しかし、 主成分分析 や 因子分析 には、この時刻の情報を考慮する理論にはなっていません。 ちなみに、この特徴は、 多変量解析 や データマイニング といわれる手法では、一般的な特徴です。
独立成分分析も基本的な部分では、この時刻を考慮する理論になっていません。 ただ、もともとがカクテルパーティ問題を解く事を目標としているためと思いますが、 時刻の情報を分析の中に取り込むための方法は、いろいろと検討が進められて来ています。 この検討は、他の手法を使う時にも参考になります。
ちなみに、上記の例題では、データの順番(時刻の情報)は考慮されていません。 考慮しなくても、けっこううまく分類するのが、独立成分分析のすごさのようです。
Rによる実施例としては、 Rによる隠れ変数の分析 のページがあります。
「入門 独立成分分析」 村田昇 著 東京電機大学出版局 2004
体系立ててシンプルにまとまっています。
音声データを独立成分分析する時は、前処理として、短時間毎に区切って
フーリエ変換
した周波数のデータを作り、そのデータに対して独立成分分析をします。
「詳解 独立成分分析 信号解析の新しい世界」 Aapo Hyvarinen・Juha Karhunen・Erkki Oja 著 東京電機大学出版局 2005
時系列の情報を入れる話など、話題が豊富です。
独立成分分析のモデルには、データの持っている時系列の情報が入っていません。
そこで何らかのフィルターを通して時系列の情報が入るように前処理したデータに対して、独立成分分析をします。
フィルターの簡単な例として、移動平均が紹介されています。
また、
自己相関
を使う方法もあります。
「独立成分分析 多変量データ解析の新しい方法」 甘利俊一・村田昇 編著 サイエンス社 2002
大学のゼミを舞台にした、台本のような形で書かれています。
上記の「入門」と「詳細」の間くらいの内容でした。
独立成分分析は、カクテルパーティ問題を例に出される事が多いですが、
実用上の例として、脳波の分析の話にかなりのページが割かれています。
時間相関(自己相関)を仮定できると、比較的簡単な計算で、独立成分分析ができるようになるそうです。
画像を基底関数の和で表現し、基底関数の係数は、できるだけ多くが0になるように選ぶのが、スパースコーティング。

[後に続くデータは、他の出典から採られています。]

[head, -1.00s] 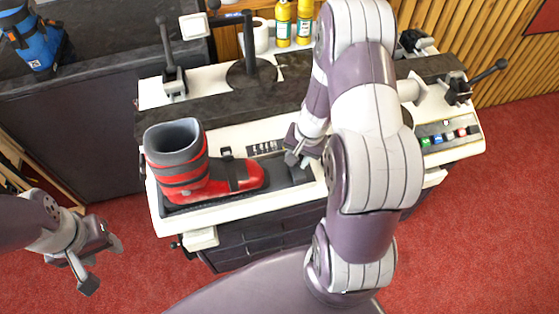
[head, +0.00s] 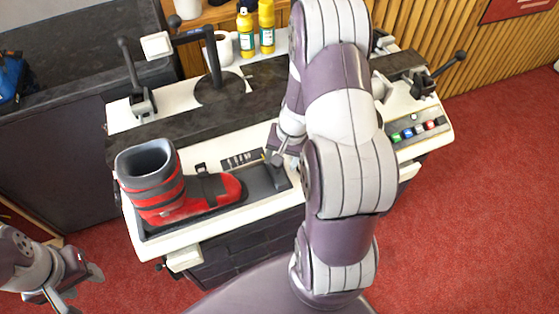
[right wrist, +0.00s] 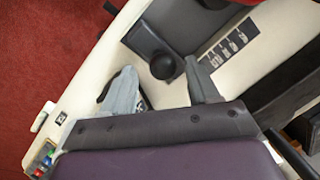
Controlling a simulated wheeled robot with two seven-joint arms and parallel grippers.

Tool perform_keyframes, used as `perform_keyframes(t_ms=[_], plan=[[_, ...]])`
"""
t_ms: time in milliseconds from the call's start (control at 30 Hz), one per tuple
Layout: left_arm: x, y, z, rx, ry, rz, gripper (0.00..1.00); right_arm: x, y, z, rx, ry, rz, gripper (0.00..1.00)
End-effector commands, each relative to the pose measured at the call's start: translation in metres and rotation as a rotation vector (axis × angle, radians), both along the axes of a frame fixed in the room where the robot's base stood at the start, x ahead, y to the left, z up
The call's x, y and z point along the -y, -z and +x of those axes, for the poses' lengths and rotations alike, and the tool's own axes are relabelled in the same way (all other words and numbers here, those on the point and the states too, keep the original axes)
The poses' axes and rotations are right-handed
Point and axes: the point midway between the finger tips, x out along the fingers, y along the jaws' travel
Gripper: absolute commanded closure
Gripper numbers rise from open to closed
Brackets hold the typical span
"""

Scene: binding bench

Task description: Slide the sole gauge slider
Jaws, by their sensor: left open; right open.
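The sole gauge slider is a dark block (right wrist: 145,40) with a round black knob (right wrist: 163,66) in the right wrist view. In the head view my right gripper (head: 277,157) is over the right end of the dark boot tray (head: 262,182) and partly covers the slider there. My right gripper (right wrist: 160,70) is open, with its grey fingers on either side of the knob. A gap shows on both sides. My left gripper (head: 82,285) is open and empty, off the bench at the lower left.
A red ski boot (head: 165,190) stands in the tray, toe toward the slider. A strip of printed marks (head: 242,158) lies behind the tray. A black post (head: 213,65), yellow bottles (head: 246,35) and coloured buttons (head: 414,132) are farther off.

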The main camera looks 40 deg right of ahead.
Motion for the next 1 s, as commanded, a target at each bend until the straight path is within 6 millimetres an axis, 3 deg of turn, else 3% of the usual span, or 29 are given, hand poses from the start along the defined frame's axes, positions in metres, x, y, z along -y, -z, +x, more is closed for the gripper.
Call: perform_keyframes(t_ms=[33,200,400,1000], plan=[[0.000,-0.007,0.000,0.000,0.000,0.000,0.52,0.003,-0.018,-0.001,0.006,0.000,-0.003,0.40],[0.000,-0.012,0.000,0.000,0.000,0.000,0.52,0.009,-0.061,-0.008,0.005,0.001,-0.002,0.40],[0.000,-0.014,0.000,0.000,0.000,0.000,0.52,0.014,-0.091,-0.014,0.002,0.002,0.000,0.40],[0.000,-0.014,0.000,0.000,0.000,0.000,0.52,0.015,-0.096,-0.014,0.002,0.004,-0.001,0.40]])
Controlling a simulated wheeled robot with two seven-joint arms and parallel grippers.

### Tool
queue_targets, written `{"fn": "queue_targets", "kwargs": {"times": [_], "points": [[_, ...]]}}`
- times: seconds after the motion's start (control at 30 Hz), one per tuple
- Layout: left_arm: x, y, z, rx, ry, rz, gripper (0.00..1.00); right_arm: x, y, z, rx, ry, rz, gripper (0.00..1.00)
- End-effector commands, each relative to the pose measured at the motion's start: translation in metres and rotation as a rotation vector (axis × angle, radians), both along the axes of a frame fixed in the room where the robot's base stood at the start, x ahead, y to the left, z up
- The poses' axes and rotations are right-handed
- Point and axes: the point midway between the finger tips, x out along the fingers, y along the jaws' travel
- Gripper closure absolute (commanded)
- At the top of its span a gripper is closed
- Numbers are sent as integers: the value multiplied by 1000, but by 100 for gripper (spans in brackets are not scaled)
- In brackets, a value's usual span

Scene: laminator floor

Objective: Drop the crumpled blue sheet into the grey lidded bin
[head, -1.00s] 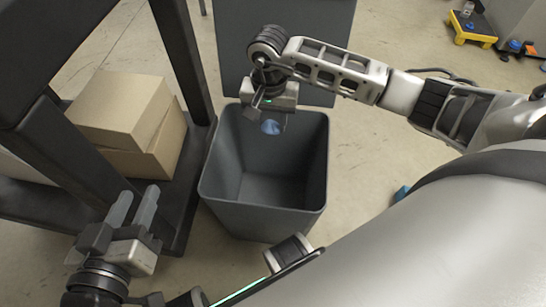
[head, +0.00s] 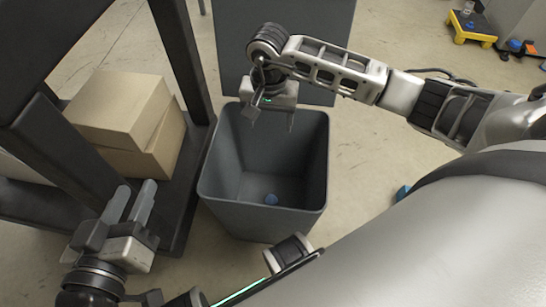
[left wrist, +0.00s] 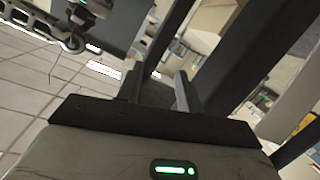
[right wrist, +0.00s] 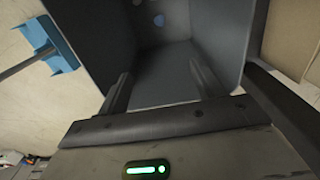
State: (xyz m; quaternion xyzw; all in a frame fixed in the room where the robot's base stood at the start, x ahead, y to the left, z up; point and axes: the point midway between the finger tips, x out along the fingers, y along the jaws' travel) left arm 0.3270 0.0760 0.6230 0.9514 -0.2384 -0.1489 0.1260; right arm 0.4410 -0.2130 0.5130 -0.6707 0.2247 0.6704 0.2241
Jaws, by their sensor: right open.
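My right gripper (head: 271,118) is open and empty, pointing down over the back part of the bin's mouth. My left gripper (head: 131,203) has its fingers apart with nothing between them, left of the bin.
A dark rack (head: 185,60) with cardboard boxes (head: 125,105) stands left of the bin. A blue-headed tool with a pole (right wrist: 60,45) lies beside the bin in the right wrist view. A yellow trolley (head: 472,28) is at the far right. The floor right of the bin is mostly clear.

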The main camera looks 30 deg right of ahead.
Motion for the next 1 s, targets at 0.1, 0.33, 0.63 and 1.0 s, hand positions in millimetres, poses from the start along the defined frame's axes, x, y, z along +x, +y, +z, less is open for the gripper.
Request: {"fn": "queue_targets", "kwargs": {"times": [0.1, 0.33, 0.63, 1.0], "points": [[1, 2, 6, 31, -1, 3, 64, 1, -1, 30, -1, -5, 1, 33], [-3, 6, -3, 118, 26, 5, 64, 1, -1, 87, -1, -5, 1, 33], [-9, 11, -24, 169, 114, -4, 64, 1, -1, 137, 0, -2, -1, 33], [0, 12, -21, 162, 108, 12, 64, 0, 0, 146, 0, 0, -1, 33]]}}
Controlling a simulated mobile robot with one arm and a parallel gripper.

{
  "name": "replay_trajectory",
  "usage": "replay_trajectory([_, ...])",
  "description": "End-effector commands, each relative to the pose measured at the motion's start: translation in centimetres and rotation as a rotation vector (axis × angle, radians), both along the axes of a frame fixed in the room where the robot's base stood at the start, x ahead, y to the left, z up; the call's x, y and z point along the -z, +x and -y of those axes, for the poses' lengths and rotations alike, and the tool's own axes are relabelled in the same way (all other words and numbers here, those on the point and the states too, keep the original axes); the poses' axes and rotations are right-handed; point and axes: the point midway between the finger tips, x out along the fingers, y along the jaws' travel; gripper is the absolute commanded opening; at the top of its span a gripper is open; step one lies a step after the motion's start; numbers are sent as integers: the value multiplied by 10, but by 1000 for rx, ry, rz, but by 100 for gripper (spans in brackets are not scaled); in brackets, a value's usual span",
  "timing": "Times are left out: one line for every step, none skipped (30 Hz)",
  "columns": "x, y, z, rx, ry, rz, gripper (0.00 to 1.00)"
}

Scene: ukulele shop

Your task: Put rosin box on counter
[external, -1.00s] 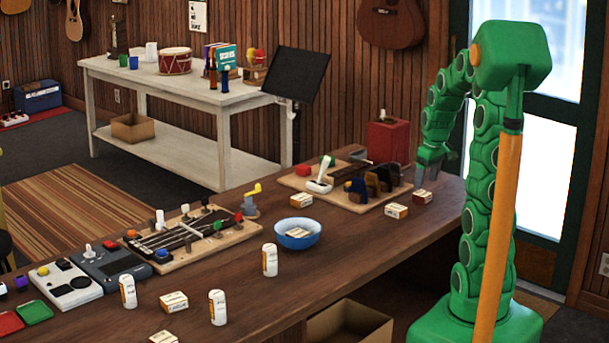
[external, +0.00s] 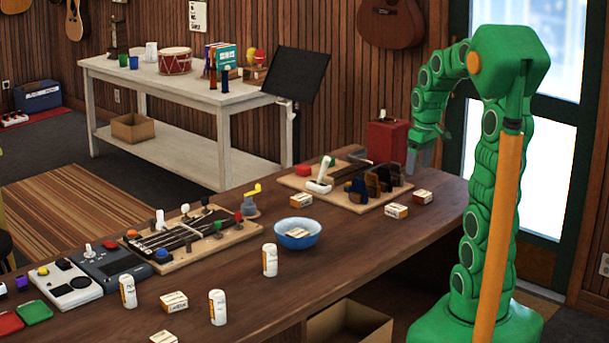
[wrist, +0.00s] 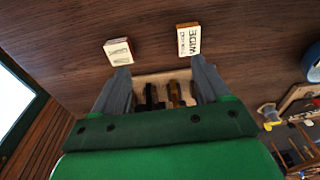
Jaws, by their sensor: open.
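Several small white boxes with printed labels lie on the dark wooden counter (external: 350,262); I cannot tell which is the rosin box. A box with reddish-brown sides (external: 422,196) lies near the counter's right end, and an orange-sided box (external: 396,211) lies left of it. In the wrist view, the reddish box (wrist: 118,50) and a labelled box (wrist: 188,39) lie beyond my fingertips. Another box (external: 297,232) lies in the blue bowl (external: 298,242). My gripper (external: 417,170) is open, empty and above the counter's right end; its spread fingers (wrist: 163,75) show in the wrist view.
A wooden board with dark stands (external: 290,182) lies beside the boxes, with a red case (external: 387,138) behind. Upright white cans (external: 270,260), another board (external: 180,255) and pedals (external: 115,270) occupy the left part. The counter's front right is clear.

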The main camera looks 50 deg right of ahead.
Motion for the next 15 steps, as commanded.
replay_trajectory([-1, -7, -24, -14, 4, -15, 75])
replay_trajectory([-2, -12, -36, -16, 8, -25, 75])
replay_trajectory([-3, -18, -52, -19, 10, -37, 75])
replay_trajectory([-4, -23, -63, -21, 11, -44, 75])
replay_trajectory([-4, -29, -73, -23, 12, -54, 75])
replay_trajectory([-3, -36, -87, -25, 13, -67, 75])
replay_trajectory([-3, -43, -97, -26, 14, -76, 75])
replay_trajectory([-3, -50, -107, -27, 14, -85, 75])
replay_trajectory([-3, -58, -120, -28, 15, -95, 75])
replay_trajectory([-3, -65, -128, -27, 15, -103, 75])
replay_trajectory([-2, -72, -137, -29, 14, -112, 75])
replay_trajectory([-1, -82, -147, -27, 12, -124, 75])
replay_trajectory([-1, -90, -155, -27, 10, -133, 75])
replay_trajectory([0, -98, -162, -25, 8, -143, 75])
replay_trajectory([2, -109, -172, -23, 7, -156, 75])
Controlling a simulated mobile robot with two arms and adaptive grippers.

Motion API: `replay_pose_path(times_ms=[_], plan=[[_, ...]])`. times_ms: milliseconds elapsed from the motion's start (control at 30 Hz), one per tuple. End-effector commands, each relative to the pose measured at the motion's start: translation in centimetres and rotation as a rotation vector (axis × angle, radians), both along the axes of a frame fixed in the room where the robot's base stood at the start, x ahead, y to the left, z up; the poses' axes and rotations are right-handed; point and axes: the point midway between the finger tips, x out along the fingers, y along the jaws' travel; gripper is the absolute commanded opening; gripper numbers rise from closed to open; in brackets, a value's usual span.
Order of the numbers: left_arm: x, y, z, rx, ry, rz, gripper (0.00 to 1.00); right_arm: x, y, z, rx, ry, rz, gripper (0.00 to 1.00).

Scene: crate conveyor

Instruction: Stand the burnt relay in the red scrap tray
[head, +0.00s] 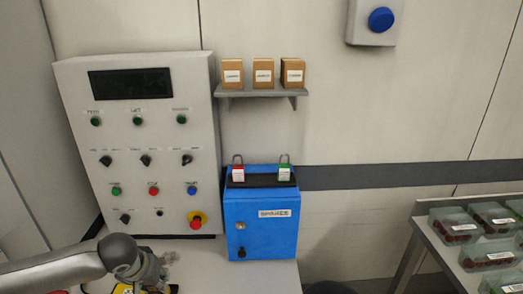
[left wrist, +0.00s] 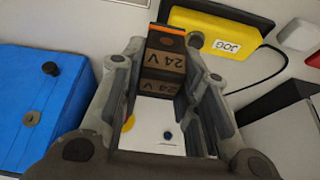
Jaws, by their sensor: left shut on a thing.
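My left gripper (head: 150,272) is low at the bottom left of the head view, above the bench top. In the left wrist view its fingers (left wrist: 165,58) are shut on a relay (left wrist: 162,64), an orange-brown and black block marked "24 V". I cannot tell whether the relay is burnt. The head view does not show the relay clearly. My right gripper is not in view.
A blue cabinet (head: 262,222) with two padlocks stands right of the control panel (head: 140,140). In the left wrist view a yellow box marked "JOG" (left wrist: 217,32) with a black cable lies beyond the fingers. Clear crates (head: 457,228) stand at right.

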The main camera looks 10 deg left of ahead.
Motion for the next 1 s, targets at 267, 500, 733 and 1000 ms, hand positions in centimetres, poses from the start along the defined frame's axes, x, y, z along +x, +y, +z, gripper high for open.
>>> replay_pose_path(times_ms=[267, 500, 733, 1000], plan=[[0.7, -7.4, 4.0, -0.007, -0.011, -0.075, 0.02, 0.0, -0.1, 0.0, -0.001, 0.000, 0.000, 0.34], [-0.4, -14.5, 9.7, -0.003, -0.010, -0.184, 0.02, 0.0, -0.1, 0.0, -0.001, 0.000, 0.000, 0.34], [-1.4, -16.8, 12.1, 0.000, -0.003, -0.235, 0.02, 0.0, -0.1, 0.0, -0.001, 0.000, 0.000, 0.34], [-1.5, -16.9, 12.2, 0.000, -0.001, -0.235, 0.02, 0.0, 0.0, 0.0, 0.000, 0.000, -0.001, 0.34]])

音は、進むと減衰するが、減衰の度合いは、周波数毎に違う。
そのため、受信側は、周波数毎に減衰の度合いの違う信号になる。
これは時空間混合信号と呼ばれる。
元の信号に、一種のフィルターをかけた信号と考える事もできる。
逆フィルターは、イコライザーと呼ばれる。
また、元の信号を復元する事は、デコンボリューションと呼ばれる。